The problem: Transcribe the full listing below exactly.

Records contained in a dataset
## begin
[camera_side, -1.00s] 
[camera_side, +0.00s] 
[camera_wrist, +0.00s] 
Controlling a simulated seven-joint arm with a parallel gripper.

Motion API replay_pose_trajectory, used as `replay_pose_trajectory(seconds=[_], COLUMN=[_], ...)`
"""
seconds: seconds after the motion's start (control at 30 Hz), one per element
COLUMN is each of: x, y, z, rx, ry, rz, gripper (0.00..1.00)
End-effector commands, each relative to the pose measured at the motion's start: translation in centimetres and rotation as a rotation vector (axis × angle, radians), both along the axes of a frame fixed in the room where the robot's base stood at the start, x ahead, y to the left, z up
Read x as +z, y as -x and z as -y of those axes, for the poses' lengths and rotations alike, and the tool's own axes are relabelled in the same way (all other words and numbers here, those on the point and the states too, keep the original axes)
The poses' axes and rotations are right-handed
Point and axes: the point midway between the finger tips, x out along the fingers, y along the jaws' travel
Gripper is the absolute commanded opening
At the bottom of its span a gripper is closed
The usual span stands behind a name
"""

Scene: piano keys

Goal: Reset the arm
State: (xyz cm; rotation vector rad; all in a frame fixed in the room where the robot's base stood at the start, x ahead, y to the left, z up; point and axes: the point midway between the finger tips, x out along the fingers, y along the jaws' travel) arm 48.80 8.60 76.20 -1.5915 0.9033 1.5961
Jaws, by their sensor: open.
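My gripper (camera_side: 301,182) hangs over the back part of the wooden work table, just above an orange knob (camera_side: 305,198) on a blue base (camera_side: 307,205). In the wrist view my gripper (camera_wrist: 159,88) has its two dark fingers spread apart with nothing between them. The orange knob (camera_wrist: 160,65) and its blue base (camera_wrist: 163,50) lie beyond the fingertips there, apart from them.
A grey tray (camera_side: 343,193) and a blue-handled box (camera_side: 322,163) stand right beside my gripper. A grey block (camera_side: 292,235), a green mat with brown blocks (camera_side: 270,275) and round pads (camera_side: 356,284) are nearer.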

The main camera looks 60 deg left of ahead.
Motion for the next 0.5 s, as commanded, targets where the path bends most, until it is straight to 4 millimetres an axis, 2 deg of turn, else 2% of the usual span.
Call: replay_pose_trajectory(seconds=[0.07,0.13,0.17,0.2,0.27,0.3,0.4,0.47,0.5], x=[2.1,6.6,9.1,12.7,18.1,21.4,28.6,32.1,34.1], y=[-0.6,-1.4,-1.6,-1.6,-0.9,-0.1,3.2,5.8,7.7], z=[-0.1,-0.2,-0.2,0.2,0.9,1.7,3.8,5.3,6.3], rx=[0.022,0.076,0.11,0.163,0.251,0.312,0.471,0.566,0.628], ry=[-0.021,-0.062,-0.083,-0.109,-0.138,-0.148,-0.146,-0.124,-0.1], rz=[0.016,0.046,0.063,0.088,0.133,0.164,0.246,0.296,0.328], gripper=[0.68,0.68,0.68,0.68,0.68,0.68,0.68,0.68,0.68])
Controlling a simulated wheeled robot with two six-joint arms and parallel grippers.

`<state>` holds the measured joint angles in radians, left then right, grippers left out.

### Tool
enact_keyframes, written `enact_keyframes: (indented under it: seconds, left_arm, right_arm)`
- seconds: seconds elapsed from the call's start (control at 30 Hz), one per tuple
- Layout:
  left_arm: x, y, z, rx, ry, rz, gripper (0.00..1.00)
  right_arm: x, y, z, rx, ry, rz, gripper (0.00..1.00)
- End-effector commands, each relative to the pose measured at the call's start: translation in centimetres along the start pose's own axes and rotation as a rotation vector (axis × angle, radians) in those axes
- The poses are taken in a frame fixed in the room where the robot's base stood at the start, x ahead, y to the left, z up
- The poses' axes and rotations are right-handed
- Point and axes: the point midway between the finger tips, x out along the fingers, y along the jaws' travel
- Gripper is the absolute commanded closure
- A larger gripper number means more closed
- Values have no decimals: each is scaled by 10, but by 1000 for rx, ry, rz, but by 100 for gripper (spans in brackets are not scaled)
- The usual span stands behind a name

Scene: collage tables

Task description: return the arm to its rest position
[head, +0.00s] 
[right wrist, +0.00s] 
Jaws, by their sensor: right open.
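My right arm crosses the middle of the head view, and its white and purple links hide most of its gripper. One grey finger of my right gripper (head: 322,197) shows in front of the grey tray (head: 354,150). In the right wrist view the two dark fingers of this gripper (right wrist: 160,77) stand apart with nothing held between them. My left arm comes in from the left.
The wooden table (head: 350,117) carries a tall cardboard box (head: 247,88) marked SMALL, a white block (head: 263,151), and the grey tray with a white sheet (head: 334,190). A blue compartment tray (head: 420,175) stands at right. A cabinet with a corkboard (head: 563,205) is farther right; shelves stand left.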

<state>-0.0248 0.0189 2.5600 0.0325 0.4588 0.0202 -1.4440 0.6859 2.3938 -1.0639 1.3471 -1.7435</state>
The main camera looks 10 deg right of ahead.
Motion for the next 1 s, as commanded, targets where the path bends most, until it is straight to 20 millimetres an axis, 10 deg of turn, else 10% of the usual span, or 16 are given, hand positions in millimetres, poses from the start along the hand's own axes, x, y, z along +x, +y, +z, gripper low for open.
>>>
## end
Exercise answer:
[camera_side, -1.00s] 
[camera_side, +0.00s] 
[camera_wrist, +0.00s] 
Controlling a simulated seven-joint arm with a parallel gripper.

Motion API replay_pose_trajectory, used as `replay_pose_trajectory(seconds=[_], COLUMN=[_], ...)`
"""
seconds: seconds after the motion's start (control at 30 Hz), one per element
COLUMN is each of: x, y, z, rx, ry, rz, gripper (0.00..1.00)
End-effector commands, each relative to the pose measured at the motion's start: translation in centimetres and rotation as a rotation vector (axis × angle, radians), both along the axes of a frame fixed in the room where the robot's base stood at the start, x ahead, y to the left, z up
Read x as +z, y as -x and z as -y of those axes, for the poses' lengths and rotations alike, and the tool's own axes are relabelled in the same way (all other words and numbers here, those on the point and the states too, keep the original axes)
The poses' axes and rotations are right-handed
Point and axes: the point midway between the finger tips, x out along the fingers, y along the jaws' travel
Gripper is the absolute commanded opening
At the bottom of its span a gripper is closed
The usual span stands behind a name
"""

Scene: piano keys

Goal: Reset the arm
State: (xyz cm; rotation vector rad; all in a frame fixed in the room where the robot's base stood at the start, x ahead, y to the left, z up; point and axes: the point midway between the finger tips, x out along the fingers, y along the jaws' travel) arm 48.80 8.60 76.20 -1.5915 0.9033 1.5961
Jaws, by their sensor: open.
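My gripper (camera_side: 301,182) hangs over the back part of the wooden work table, just above an orange knob (camera_side: 305,198) on a blue base (camera_side: 307,205). In the wrist view my gripper (camera_wrist: 159,88) has its two dark fingers spread apart with nothing between them. The orange knob (camera_wrist: 160,65) and its blue base (camera_wrist: 163,50) lie beyond the fingertips there, apart from them.
A grey tray (camera_side: 343,193) and a blue-handled box (camera_side: 322,163) stand right beside my gripper. A grey block (camera_side: 292,235), a green mat with brown blocks (camera_side: 270,275) and round pads (camera_side: 356,284) are nearer.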

The main camera looks 60 deg left of ahead.
Motion for the next 0.5 s, as commanded, targets where the path bends most, until it is straight to 4 millimetres an axis, 2 deg of turn, else 2% of the usual span.
Call: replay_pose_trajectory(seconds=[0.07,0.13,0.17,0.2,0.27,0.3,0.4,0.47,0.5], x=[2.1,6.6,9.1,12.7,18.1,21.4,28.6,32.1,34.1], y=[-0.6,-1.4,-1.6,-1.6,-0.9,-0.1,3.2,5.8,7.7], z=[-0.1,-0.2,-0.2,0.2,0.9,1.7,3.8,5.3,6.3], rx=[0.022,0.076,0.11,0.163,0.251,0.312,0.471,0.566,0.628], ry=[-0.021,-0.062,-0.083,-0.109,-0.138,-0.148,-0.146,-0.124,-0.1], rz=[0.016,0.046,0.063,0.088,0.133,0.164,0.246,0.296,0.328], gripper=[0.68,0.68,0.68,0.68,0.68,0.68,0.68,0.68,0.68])
Controlling a simulated wheeled robot with two six-joint arms and parallel grippers.

`<state>` holds the measured joint angles in radians, left then right, grippers left out.

### Tool
enact_keyframes, written `enact_keyframes: (indented under it: seconds, left_arm, right_arm)`
- seconds: seconds elapsed from the call's start (control at 30 Hz), one per tuple
- Layout:
  left_arm: x, y, z, rx, ry, rz, gripper (0.00..1.00)
  right_arm: x, y, z, rx, ry, rz, gripper (0.00..1.00)
- End-effector commands, each relative to the pose measured at the call's start: translation in centimetres along the start pose's own axes and rotation as a rotation vector (axis × angle, radians) in those axes
- The poses are taken in a frame fixed in the room where the robot's base stood at the start, x ahead, y to the left, z up
- The poses' axes and rotations are right-handed
- Point and axes: the point midway between the finger tips, x out along the fingers, y along the jaws' travel
- Gripper is the absolute commanded closure
- A larger gripper number means more closed
- Values have no decimals: each is scaled by 10, but by 1000 for rx, ry, rz, but by 100 for gripper (spans in brackets are not scaled)
- The usual span stands behind a name

Scene: collage tables

Task description: return the arm to its rest position
[head, +0.00s] 
[right wrist, +0.00s] 
Jaws, by their sensor: right open.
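My right arm crosses the middle of the head view, and its white and purple links hide most of its gripper. One grey finger of my right gripper (head: 322,197) shows in front of the grey tray (head: 354,150). In the right wrist view the two dark fingers of this gripper (right wrist: 160,77) stand apart with nothing held between them. My left arm comes in from the left.
The wooden table (head: 350,117) carries a tall cardboard box (head: 247,88) marked SMALL, a white block (head: 263,151), and the grey tray with a white sheet (head: 334,190). A blue compartment tray (head: 420,175) stands at right. A cabinet with a corkboard (head: 563,205) is farther right; shelves stand left.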

<state>-0.0248 0.0189 2.5600 0.0325 0.4588 0.0202 -1.4440 0.6859 2.3938 -1.0639 1.3471 -1.7435</state>
The main camera looks 10 deg right of ahead.
Motion for the next 1 s, as commanded, targets where the path bends most, until it is straight to 20 millimetres an axis, 10 deg of turn, else 10% of the usual span, or 16 are given, hand positions in millimetres, poses from the start along the hand's own axes, x, y, z along +x, +y, +z, gripper low for open.
>>>

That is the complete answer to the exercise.